MATERIAL SHOWN:

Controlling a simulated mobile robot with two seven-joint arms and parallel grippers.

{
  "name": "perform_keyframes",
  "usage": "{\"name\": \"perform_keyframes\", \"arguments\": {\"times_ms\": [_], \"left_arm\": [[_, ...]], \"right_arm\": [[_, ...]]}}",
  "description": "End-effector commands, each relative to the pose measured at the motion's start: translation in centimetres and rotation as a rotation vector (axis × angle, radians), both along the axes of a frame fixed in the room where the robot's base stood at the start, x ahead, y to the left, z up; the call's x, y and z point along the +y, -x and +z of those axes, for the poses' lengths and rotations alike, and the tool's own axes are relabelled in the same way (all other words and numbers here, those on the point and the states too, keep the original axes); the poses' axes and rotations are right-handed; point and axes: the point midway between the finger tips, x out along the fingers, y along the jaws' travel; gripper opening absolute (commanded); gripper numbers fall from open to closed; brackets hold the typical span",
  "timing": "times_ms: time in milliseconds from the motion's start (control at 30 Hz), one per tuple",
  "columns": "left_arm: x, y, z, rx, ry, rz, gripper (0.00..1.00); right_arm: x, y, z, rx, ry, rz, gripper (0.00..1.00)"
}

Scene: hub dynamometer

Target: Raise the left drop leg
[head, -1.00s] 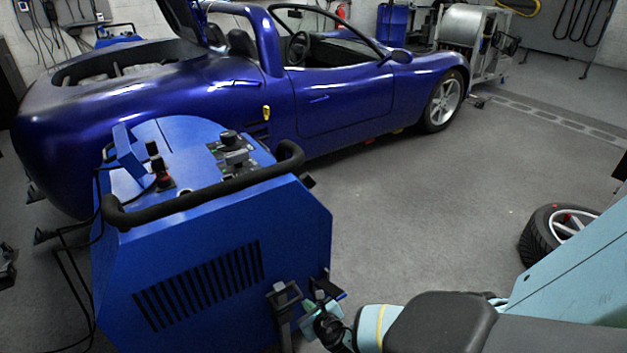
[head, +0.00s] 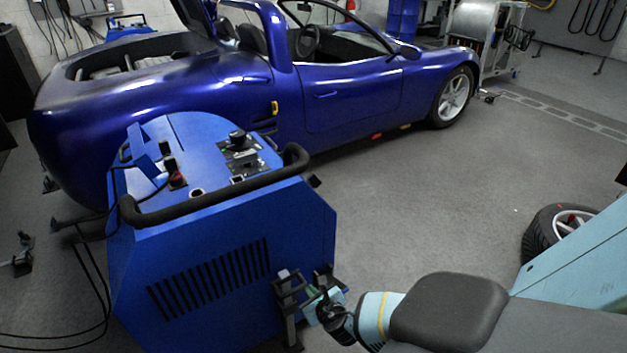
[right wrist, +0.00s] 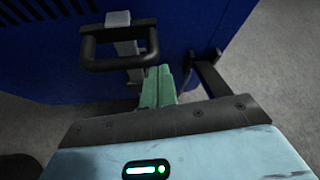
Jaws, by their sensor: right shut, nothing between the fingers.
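The blue dynamometer unit (head: 215,270) stands in the middle of the head view, with a black leg (head: 288,300) on its near right side. In the right wrist view the leg's black loop handle (right wrist: 120,66) sits on a grey upright bar against the blue panel. My right gripper (head: 312,293) is shut and empty beside the leg. In the wrist view its green fingertips (right wrist: 158,80) are just right of the handle, and I cannot tell whether they touch it. The lower leg is partly hidden. My left gripper is not in view.
A second black bracket (right wrist: 208,74) sticks out right of my fingers. A blue car (head: 330,95) stands behind the unit. A loose wheel (head: 553,228) lies at the right. Cables (head: 95,290) run along the floor at left. The floor between car and wheel is clear.

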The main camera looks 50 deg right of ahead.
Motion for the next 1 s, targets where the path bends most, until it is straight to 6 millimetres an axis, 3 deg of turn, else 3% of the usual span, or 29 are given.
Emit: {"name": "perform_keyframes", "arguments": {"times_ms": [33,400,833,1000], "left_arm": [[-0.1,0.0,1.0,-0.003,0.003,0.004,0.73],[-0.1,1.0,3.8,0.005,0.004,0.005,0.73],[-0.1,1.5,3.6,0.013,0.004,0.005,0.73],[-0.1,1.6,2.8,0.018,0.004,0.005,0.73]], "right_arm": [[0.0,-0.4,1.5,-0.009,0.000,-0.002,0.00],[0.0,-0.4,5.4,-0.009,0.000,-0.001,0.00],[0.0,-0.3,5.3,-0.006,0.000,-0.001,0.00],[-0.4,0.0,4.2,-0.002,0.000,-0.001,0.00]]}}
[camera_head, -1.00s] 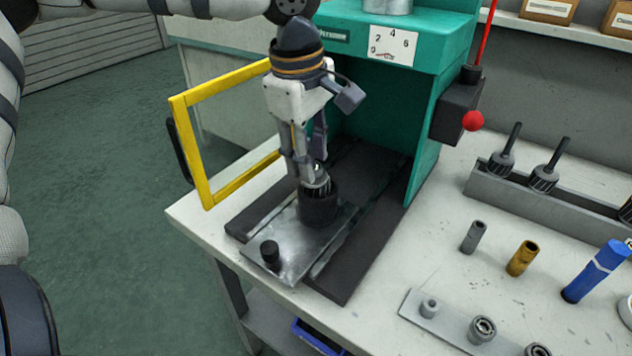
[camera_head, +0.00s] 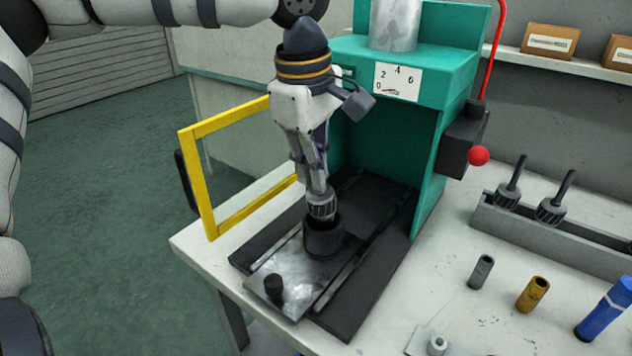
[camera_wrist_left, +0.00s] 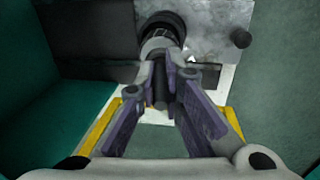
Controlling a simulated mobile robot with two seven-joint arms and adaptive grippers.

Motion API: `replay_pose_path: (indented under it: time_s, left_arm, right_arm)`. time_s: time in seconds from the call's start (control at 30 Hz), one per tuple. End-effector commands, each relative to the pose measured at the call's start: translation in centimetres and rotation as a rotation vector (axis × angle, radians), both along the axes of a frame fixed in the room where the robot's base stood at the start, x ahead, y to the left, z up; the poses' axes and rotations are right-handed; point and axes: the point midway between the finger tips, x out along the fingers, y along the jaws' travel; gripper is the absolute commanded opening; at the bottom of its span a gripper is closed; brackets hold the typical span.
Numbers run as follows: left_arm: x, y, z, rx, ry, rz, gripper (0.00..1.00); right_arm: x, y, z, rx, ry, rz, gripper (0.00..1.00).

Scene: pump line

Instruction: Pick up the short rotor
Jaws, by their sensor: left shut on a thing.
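The short rotor (camera_head: 321,207), a dark ribbed cylinder on a thin shaft, hangs upright from my left gripper (camera_head: 316,186). The fingers are shut on its shaft. The rotor is just above the mouth of a black round cup (camera_head: 323,238), its lower end close to the rim; I cannot tell whether they touch. In the left wrist view, the purple-grey fingers (camera_wrist_left: 163,86) close on the dark shaft, with the rotor body and cup beyond. My right gripper is not in view.
A yellow guard frame (camera_head: 203,190) stands open at left. At right are a rotor rack (camera_head: 550,236), a grey sleeve (camera_head: 481,272), a brass sleeve (camera_head: 532,294) and a blue tube (camera_head: 606,305).

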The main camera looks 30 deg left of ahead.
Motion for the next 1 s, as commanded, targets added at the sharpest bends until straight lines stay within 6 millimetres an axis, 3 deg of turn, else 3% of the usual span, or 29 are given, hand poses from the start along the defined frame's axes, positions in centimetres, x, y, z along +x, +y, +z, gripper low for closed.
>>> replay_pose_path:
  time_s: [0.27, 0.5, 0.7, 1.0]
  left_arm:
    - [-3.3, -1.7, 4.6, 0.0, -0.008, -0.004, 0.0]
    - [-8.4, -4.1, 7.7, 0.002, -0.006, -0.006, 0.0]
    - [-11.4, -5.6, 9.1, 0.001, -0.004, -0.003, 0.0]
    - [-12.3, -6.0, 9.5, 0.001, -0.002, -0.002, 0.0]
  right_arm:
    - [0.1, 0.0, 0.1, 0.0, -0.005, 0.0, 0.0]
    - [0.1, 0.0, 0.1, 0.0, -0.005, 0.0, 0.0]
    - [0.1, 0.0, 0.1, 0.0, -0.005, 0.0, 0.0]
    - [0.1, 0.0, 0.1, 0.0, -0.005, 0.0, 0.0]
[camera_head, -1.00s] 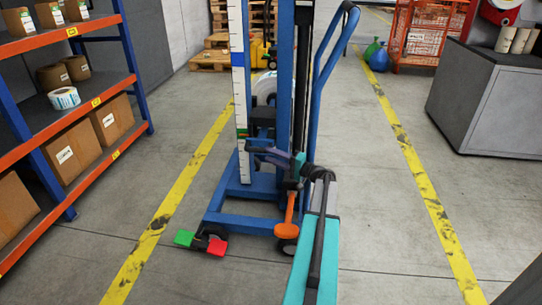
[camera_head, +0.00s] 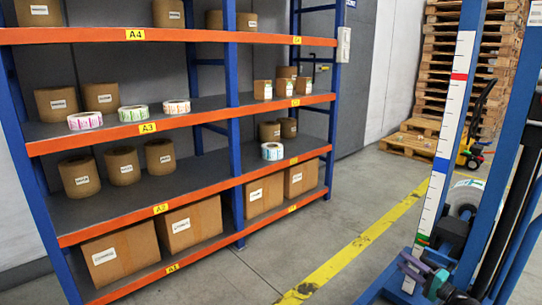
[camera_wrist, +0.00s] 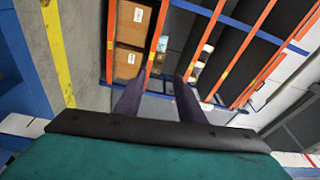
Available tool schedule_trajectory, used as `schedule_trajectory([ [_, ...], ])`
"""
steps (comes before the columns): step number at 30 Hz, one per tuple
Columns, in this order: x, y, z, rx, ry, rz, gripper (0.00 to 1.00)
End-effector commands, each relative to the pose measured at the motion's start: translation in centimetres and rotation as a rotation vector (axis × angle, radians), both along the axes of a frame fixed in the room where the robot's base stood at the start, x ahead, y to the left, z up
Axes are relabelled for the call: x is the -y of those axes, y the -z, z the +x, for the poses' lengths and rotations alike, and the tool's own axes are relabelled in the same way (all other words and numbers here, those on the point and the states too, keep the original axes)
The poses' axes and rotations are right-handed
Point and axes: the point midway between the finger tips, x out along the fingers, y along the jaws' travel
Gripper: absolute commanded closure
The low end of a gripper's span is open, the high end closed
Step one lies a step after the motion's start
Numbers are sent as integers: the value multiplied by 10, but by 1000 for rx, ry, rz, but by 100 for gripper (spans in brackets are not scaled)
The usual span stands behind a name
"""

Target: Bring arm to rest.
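My gripper (camera_wrist: 158,98) shows in the wrist view as two purple fingers with a clear gap and nothing held between them. Beyond the fingers, the wrist view shows the shelf rack (camera_wrist: 228,70) tilted, with cardboard boxes (camera_wrist: 128,62) on it. In the head view, part of my arm and gripper (camera_head: 412,268) shows small at the lower right, in front of the blue lifter's mast. The fingertips are too small there to judge.
The orange and blue rack (camera_head: 150,200) holds brown rolls, label rolls and boxes. The blue lifter (camera_head: 483,130) with a white scale stands at right, carrying a white roll (camera_head: 463,195). Pallets (camera_head: 460,60) stand behind. Floor with a yellow line (camera_head: 350,250) lies clear between.

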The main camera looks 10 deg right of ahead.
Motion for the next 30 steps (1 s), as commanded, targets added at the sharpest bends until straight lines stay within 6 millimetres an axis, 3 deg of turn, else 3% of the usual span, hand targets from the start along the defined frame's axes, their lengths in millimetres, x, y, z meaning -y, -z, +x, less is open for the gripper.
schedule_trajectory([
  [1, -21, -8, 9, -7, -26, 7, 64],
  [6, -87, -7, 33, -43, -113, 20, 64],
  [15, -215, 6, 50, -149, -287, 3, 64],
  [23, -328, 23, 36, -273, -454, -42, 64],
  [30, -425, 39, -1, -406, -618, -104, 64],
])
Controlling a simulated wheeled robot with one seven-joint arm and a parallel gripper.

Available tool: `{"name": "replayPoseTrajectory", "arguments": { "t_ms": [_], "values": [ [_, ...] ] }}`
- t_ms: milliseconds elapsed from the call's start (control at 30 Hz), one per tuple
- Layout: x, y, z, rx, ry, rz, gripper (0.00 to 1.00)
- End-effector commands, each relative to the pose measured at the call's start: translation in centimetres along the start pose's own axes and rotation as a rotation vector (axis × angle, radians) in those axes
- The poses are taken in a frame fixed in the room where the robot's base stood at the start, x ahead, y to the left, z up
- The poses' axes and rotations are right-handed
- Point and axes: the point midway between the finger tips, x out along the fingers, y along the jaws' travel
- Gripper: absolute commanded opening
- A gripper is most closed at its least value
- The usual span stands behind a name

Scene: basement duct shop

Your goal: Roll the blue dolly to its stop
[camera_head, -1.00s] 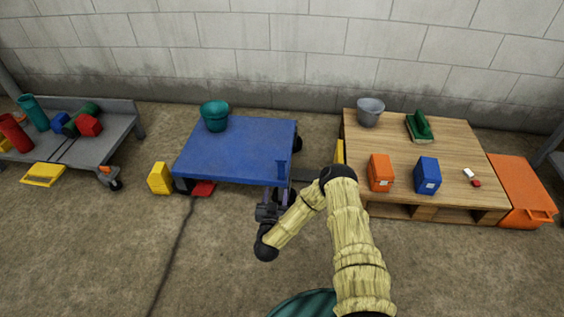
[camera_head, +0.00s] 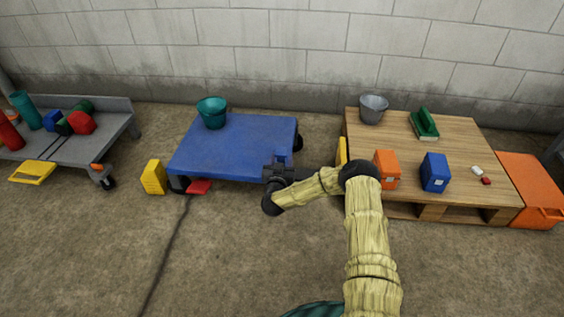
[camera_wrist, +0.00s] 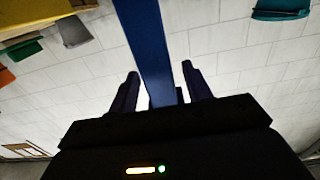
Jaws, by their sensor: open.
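The blue dolly (camera_head: 235,150) stands on the floor at the middle left, with a teal bucket (camera_head: 212,112) on its far left part. A small blue upright piece (camera_head: 282,157) stands at its near right corner. My gripper (camera_head: 276,170) is at that corner. In the wrist view my gripper's fingers (camera_wrist: 160,88) are apart, with a blue bar (camera_wrist: 145,45) between them. Visible gaps separate the bar from the fingers. A yellow block (camera_head: 154,177) stands left of the dolly and another yellow piece (camera_head: 341,152) lies between dolly and pallet. I cannot tell which is the stop.
A red piece (camera_head: 198,187) lies at the dolly's near left wheel. A wooden pallet (camera_head: 460,155) with boxes and a grey bucket (camera_head: 373,109) stands to the right. A grey cart (camera_head: 118,132) stands to the left. The near floor is open; a block wall closes the back.

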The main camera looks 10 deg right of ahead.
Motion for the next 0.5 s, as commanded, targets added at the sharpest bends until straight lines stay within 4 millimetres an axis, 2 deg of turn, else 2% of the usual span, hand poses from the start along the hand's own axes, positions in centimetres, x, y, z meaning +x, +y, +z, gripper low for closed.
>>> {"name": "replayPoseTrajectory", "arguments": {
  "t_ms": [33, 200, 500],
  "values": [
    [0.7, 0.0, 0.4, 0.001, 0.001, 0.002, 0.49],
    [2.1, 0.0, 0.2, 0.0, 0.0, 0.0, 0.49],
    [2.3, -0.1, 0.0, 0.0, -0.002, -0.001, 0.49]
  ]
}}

YOUR INSTRUCTIONS:
Pick out the lines that contain "simulated" and copy them.

TASK OUTPUT:
Controlling a simulated mobile robot with two seven-joint arms and parallel grippers.
Controlling a simulated mobile robot with two seven-joint arms and adaptive grippers.
Controlling a simulated wheeled robot with one seven-joint arm and a parallel gripper.

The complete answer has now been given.